Rambilas, the proprietor of the iron foundry, pays a meagerly salary of Rs 150 to his friend. Yet, he does not desist from spending money for building a temple dedicated to Hanuman, the prime disciple of Ram and Sita of the
Ramayana. The spiritual nexus between a moneyed Marwari and Hanuman in some sense foreshadows the later right-wing neo-Hindu movements of the 1990s.
Quite in keeping with his rationalistic temperament, Ishwar rebukes Mr. Mukherjee, his assistant, for using the language of fairy tales. In Ishwar's estimate, fairy tales are tantamount to falsehood, and damaging as far as the healthy growth of a child's mind is concerned. This attitude was deeply ingrained in the 19th C. and early 20th C. bhadralok psyche. Seriousness of approach, adherence to scientific reasoning etc, were deemed essential by all over-serious guardians. It is interesting to note that Michael Madhusudhan Dutt (1824-1873) - the author of
Meghnadvad Kavya, which was modeled on the Western epic - wrote, in his early youth, an English essay in 1842 in which he derided the practice of telling unbelievable stories to children. The essay, written on the theme of the importance of educating Hindu females, earned him a golden medal from the authorities of the Hindu College. He said therein, "Many people have been unable to give up the belief in the existence of Ghosts, notwithstanding the strong remonstrances of Reason, and the evidence of Science, because the impressions left on the mind by the ideal tales heard or recited in the nursery could not be effaced!" (Michael Madhusudhan Dutt, "An Essay",
Madhusudhan Rachanabali, Kolkata: Sahitya Samsad, 2009, p. 595).
The song 'Aaj dhaaner khete raudra-chayaye lukochuri khela' is a Rabindra-Sangeet. Its tune has the touch of the
Baul melody and it is set to the
kaharba taal or time-cycle. Although there is no strict musical form called the
Baul as such, Rabindranath derived his inspiration for his
Baul-songs from subaltern sources. Rabindranath composed the song in 1908. Originally part of the play
Sarodatsab (1908), it was retained in its revised version
Rinsodh (1921). The song also featured in Rabindranath's
Gitanjali (1910). Of the 103 poems that made up Rabindranath's English
Gitanjali (1912), 53 were drawn from the Bengali
Gitanjali . However, 'Aaj dhaaner khete' was not one of them.
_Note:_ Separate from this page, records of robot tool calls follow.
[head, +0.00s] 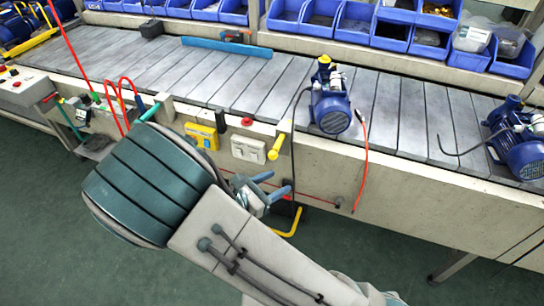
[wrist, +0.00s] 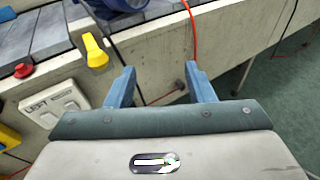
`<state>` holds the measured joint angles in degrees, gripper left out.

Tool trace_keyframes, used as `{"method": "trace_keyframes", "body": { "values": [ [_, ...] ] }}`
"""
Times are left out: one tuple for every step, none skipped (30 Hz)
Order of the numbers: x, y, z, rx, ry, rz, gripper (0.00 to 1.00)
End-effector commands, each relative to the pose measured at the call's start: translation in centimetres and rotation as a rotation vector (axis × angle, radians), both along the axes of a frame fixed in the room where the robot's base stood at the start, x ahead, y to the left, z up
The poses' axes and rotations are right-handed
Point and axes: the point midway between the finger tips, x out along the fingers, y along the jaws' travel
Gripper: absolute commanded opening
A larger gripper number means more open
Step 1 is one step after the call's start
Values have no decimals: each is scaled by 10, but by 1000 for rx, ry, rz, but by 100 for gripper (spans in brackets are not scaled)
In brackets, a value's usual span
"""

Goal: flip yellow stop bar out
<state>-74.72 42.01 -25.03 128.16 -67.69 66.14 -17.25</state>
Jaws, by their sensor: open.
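A short yellow bar (head: 277,147), likely the stop bar, sticks out from the front edge of the conveyor, tilted with its thicker end down. It also shows in the wrist view (wrist: 95,50), up and left of my fingers. My gripper (head: 281,180) has two blue fingers, apart and empty, just below the yellow bar in the head view. In the wrist view my gripper (wrist: 160,70) points toward the bare concrete front of the line, and neither finger touches the bar. A bent yellow piece (head: 290,222) shows lower down, partly hidden by my arm.
A blue pump (head: 330,102) stands on the slatted conveyor (head: 393,110) above the bar; another pump (head: 518,145) is at right. A red hose (head: 363,165) hangs over the front. White switch plate (head: 248,149), yellow box (head: 202,136) and red button (head: 247,121) are left of the bar.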

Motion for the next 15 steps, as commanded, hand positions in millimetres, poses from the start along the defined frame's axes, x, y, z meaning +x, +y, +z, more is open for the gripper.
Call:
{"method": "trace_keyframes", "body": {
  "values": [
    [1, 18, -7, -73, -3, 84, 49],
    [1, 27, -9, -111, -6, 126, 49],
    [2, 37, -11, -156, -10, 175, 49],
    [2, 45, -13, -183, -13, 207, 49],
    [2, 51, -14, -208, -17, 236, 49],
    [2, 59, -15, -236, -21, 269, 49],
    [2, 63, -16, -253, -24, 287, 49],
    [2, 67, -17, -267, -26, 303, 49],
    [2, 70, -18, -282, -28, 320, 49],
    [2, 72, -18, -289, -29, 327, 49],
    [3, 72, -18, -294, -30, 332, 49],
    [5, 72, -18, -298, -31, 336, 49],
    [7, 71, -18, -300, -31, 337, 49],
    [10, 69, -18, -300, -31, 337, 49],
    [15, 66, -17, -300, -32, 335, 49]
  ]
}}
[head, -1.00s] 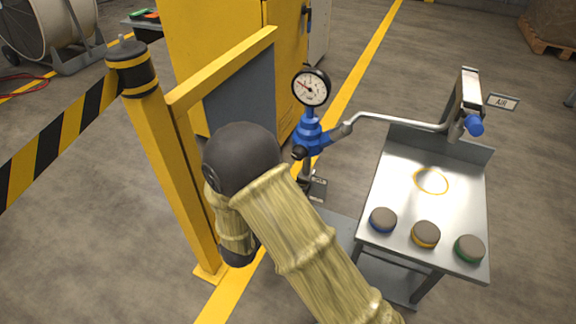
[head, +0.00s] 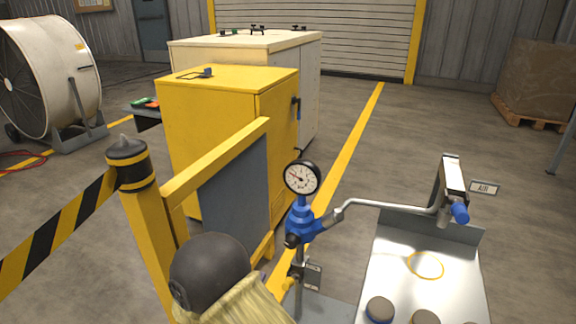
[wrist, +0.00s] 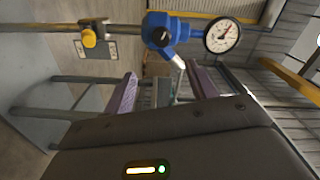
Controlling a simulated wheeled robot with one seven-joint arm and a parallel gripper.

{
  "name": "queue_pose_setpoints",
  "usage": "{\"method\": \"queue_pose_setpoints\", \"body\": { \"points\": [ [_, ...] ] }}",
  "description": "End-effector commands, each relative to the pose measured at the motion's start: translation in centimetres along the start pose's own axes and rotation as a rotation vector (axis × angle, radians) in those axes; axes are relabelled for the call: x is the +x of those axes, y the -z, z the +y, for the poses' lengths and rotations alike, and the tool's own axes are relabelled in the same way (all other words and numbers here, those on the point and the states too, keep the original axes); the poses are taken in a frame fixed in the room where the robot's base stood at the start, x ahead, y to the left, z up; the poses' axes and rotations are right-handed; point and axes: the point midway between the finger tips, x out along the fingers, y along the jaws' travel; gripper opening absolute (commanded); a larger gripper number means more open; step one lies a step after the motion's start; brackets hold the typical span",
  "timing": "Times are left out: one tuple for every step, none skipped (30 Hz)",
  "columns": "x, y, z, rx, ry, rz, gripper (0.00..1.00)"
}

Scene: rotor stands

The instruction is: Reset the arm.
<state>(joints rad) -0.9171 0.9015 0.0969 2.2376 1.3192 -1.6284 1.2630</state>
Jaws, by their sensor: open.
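My arm, with a dark rounded joint and a tan sleeve, shows at the bottom of the head view; its gripper is hidden there. In the wrist view my gripper (wrist: 163,88) has two purple-faced fingers standing well apart, with nothing seen held between them. Beyond and above the fingers is a blue valve body (wrist: 168,30) with a white dial gauge (wrist: 222,36). In the head view the same gauge (head: 302,178) sits upright on the blue fitting (head: 300,221), right of my arm.
A yellow post (head: 150,240) with a guard panel (head: 235,185) stands close left of my arm. A bent pipe (head: 385,204) runs right from the fitting above a metal table (head: 390,265) with several round pucks. Yellow (head: 225,130) and white cabinets stand behind. Floor is open beyond the table.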

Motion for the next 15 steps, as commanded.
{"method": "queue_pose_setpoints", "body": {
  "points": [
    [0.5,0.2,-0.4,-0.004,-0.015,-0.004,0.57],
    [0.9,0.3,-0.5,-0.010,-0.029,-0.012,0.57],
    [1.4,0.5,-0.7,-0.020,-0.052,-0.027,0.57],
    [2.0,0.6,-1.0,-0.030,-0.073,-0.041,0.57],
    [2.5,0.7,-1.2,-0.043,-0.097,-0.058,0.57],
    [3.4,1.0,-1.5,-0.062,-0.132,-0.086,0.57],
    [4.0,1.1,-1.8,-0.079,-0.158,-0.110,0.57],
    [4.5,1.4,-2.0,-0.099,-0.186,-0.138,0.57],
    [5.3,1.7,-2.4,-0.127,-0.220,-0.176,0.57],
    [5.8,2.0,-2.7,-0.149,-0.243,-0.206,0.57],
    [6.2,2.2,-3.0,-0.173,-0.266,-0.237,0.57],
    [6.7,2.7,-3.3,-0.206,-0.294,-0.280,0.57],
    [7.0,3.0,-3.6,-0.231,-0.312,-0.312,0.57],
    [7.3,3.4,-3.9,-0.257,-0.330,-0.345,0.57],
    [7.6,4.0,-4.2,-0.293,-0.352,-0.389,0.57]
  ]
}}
Usually a song by Rabindranath has four sections:
asthai,
antara,
sanchari, and
abhog. This complicated melodic structure is further complicated by a sudden departure from the
asthai in the third section
sanchari. Both in terms of melody and words, the song takes a new turn at the
sanchari. In "Aaj dhaner khete", the first line of the two-line enticing
sanchari is 'Ore, jaabo na aaj ghare re bhai, jaabo na aaj ghare' ('Oh brother, I shan't go home today, I shan't').
Thesis4 THE ARCHIVE IS NOT A SITE OF REDEMPTION
Sometimes a shadowy existence may be desirable. Life as it is lived in the shadows is life lived behind history's back, immune to its claims, with little interest in its rewards or compensations.
thesis4
First appearance of the bombed Second World War airstrip. It would come three times in the film. Here the overt evocations of both the children in the paddy fields of Satyajit Ray's
Pather Panchali (1955) and the child in the graveyard at the end of Ghatak's
Ajantrik (1958) come to mind. In the "Aaj dhaner khete' song that Sita is learning (in the previous sequence), the line 'Ore, jaabo na aaj ghare re bhai, jaabo na aaj ghare' ('Oh brother, I shan't go home today, I shan't'), referring to going out into the world, proves to come true for Abhiram rather than for Sita. It is as though the boy's bodily movements, signalling flight, also presage his own freedom which the girl can only sing about. Clubbing together these sequences also suggests the innate asymmertry between men and women in enlightened Bengal's Scheme of Things.
After Abhiram's departure, Sita is all alone on the deserted aerodrome and she is rehearsing the song she has just been learning. Interestingly, we get to hear from her the fourth section of the song, i.e., the
abhog, the first section, i.e.,
asthai, but she is blocked by the bahurupee (a man dressed as the goddess Kali) before she can approach the fourth section, the
sanchari, i.e. In other words, she does not sing the words expressive of total freedom, 'Ore, jaabo na aaj ghare re bhai, jaabo na aaj ghare' ('Oh brother, I shan't go home today, I shan't').
This indeed is a coincidence. The old man, the manager of the foundry, who pacifies Sita, happens to also be the person who has almost stopped talking after his own daughter fled from her home. The repeat motif of the 'I shan't go home' now assumes ironic proportions. Sita's own assertion of her freedom is blocked by the Bahurupee; and then, as if to underline the inherent irony, the manager presents the narrative-structure of the
Ramayana as being bracketed by two episodes related to Sita, her issuing forth from the earth and her return to it.
Axis jump, lingering on empty frames, CUs, wide shots.